==== Material shown

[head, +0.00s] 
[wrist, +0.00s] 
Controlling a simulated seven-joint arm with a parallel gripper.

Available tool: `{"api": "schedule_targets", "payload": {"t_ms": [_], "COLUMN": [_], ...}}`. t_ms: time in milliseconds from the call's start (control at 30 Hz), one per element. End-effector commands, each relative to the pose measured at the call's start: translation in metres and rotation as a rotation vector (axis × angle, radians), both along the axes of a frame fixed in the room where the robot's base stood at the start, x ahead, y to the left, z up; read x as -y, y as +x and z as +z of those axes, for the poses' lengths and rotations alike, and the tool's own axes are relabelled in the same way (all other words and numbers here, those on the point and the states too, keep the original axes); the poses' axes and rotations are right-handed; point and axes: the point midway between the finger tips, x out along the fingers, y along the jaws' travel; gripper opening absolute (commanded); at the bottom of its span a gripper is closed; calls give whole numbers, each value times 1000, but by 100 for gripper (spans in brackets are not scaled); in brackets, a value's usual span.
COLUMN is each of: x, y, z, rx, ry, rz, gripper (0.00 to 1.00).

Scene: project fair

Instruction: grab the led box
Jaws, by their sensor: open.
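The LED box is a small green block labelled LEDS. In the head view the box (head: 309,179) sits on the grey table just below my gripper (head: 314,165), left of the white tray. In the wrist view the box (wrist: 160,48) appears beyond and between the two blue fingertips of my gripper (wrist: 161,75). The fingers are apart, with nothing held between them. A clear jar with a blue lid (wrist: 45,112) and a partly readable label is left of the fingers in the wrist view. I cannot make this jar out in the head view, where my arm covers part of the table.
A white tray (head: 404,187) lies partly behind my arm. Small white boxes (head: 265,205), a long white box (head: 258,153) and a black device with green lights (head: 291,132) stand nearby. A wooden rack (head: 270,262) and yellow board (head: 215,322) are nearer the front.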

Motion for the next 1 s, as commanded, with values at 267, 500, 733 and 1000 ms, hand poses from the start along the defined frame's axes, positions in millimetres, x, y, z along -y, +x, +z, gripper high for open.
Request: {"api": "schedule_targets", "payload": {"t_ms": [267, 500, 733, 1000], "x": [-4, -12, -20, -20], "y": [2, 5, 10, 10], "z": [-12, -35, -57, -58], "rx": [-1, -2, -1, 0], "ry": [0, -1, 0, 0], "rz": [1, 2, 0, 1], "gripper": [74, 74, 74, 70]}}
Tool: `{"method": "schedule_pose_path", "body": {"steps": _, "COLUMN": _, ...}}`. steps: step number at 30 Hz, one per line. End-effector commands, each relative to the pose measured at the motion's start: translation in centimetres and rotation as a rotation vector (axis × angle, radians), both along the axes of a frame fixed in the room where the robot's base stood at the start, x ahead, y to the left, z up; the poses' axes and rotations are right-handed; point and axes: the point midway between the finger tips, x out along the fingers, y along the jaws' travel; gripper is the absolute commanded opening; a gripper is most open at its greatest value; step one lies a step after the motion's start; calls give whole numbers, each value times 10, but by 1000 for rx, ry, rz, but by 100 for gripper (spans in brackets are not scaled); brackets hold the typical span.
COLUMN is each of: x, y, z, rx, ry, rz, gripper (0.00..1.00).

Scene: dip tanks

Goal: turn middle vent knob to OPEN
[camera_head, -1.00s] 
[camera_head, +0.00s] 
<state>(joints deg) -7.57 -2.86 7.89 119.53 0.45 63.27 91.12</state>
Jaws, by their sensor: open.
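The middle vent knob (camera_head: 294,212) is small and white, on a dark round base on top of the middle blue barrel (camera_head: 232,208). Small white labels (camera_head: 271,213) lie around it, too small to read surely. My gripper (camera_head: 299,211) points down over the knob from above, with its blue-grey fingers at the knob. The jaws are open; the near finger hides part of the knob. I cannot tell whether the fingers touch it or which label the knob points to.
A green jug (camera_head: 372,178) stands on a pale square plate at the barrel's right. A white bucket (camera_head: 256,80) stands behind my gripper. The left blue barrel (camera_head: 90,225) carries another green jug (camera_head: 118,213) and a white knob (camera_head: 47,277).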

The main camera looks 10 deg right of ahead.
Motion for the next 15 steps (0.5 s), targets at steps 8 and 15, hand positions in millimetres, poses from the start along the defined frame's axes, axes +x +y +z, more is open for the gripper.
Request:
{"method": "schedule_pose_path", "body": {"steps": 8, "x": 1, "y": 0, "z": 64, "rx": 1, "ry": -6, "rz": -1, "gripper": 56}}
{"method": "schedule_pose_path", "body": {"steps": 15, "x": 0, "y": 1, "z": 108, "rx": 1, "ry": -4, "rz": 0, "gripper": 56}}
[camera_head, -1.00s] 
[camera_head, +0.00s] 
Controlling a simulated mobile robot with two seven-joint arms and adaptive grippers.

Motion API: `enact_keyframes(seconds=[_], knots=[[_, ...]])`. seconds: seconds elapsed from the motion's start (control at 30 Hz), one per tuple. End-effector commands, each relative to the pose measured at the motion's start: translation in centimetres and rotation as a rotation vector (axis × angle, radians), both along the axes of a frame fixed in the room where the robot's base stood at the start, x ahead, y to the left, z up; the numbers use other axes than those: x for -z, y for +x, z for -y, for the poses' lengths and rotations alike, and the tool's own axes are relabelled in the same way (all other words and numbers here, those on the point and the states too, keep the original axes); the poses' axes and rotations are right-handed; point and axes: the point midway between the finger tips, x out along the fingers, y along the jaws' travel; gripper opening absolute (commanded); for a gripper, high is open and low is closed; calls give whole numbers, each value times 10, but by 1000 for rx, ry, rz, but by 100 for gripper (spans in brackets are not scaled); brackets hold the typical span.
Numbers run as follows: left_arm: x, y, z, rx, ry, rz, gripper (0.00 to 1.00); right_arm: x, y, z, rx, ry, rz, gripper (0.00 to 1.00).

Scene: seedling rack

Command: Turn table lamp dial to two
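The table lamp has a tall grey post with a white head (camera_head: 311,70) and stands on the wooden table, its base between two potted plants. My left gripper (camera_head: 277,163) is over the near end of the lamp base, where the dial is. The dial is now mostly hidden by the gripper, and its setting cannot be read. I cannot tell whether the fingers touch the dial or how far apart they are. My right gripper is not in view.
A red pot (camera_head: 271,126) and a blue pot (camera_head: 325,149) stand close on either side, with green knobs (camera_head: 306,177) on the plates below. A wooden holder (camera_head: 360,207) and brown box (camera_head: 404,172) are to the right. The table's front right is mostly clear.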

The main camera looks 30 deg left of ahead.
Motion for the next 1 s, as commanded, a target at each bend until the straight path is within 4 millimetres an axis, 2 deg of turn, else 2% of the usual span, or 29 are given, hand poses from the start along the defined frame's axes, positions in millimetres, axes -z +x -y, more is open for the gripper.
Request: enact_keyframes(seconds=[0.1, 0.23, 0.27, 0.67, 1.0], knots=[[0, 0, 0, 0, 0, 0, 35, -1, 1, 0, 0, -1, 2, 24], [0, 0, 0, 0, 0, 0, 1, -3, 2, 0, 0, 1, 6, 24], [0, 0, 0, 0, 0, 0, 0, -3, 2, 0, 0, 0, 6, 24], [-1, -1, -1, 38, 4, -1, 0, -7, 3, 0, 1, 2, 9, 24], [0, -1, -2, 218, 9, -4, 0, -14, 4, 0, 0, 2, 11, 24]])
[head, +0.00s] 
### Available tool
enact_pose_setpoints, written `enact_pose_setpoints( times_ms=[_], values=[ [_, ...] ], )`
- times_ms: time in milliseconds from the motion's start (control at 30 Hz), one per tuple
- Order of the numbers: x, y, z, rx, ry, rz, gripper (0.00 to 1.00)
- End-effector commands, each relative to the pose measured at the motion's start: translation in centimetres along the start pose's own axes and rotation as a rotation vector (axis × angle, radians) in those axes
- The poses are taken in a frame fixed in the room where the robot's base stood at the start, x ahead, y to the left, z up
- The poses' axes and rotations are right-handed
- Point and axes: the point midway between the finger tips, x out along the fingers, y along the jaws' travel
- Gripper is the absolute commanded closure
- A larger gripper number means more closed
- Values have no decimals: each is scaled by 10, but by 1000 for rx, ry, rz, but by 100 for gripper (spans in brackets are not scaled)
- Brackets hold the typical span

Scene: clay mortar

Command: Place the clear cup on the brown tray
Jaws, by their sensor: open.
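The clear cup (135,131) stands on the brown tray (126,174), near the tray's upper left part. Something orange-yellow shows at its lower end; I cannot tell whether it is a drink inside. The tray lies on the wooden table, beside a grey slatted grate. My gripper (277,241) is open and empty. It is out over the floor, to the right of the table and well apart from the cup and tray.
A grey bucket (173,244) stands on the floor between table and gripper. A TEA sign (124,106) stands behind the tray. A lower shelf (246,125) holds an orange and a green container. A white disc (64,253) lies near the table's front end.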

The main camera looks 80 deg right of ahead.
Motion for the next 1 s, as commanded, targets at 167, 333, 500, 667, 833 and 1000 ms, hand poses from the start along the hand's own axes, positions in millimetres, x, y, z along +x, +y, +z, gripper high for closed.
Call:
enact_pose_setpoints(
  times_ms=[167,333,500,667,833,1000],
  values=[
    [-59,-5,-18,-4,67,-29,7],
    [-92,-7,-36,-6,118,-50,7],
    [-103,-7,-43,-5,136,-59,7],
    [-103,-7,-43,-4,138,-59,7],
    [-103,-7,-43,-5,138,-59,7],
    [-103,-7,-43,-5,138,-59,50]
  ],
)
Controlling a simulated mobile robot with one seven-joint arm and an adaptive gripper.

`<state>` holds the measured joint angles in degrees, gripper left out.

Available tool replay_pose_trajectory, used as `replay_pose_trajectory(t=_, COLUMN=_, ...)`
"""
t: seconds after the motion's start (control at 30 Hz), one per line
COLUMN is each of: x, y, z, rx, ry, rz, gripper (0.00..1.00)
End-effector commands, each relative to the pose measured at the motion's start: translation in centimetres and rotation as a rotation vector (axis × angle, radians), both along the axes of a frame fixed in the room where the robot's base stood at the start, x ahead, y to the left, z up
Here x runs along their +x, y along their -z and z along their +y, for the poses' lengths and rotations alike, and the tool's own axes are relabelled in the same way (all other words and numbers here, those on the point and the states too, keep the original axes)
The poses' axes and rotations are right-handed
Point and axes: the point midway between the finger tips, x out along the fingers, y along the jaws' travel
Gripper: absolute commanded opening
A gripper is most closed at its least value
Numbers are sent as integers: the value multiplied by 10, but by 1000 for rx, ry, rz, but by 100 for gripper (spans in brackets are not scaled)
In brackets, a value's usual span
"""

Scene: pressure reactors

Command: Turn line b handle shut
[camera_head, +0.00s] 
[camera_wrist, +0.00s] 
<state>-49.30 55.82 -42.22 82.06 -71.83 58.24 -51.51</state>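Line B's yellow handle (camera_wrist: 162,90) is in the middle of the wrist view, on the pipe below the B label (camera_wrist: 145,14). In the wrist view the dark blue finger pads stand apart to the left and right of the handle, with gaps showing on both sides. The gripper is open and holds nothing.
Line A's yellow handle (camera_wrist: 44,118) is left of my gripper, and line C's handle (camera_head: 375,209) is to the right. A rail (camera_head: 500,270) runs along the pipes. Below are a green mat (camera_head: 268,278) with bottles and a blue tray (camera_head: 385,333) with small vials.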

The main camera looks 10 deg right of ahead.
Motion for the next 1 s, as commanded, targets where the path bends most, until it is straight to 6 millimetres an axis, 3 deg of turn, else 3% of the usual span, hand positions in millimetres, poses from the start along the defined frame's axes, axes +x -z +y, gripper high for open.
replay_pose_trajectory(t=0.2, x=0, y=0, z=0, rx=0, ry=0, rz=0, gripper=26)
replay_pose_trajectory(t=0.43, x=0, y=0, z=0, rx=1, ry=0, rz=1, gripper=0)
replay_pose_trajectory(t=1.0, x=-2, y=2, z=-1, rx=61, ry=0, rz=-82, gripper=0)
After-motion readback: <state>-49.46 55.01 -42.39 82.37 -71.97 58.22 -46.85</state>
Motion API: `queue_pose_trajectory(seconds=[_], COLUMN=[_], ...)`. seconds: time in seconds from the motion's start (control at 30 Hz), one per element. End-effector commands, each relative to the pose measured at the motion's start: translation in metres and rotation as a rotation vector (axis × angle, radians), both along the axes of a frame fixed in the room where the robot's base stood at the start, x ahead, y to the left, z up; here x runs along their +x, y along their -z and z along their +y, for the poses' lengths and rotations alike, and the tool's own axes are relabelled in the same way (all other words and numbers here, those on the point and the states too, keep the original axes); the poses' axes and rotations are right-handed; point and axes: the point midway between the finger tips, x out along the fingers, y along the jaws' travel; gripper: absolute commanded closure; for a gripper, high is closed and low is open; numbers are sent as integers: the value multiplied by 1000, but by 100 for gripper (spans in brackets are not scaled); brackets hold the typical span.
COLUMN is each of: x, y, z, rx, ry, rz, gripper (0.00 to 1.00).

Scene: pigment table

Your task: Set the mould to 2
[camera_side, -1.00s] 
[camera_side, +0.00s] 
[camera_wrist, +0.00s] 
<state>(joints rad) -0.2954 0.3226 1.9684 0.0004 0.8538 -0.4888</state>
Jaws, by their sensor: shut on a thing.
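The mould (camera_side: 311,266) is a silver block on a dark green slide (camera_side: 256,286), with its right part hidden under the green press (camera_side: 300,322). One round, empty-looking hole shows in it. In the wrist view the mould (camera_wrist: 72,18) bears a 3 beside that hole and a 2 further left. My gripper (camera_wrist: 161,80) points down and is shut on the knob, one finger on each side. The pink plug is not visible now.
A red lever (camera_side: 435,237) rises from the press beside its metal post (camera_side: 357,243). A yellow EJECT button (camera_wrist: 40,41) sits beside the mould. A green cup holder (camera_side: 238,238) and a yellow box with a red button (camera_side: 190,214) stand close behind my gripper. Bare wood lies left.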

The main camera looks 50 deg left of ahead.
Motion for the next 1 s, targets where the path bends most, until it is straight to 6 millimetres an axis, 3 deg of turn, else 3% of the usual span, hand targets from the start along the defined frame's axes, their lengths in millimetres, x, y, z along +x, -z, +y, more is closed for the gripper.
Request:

========

#### [Stated problem]
Your task is to reproduce, exactly and exclusively, the lines from the one holding "Motion for the next 1 s, targets" through the final line of the listing.

#### [Task solution]
Motion for the next 1 s, targets where the path bends most, until it is straight to 6 millimetres an axis, 3 deg of turn, else 3% of the usual span, hand targets from the start along the defined frame's axes, their lengths in millimetres, x, y, z along +x, -z, +y, more is closed for the gripper.
Request:

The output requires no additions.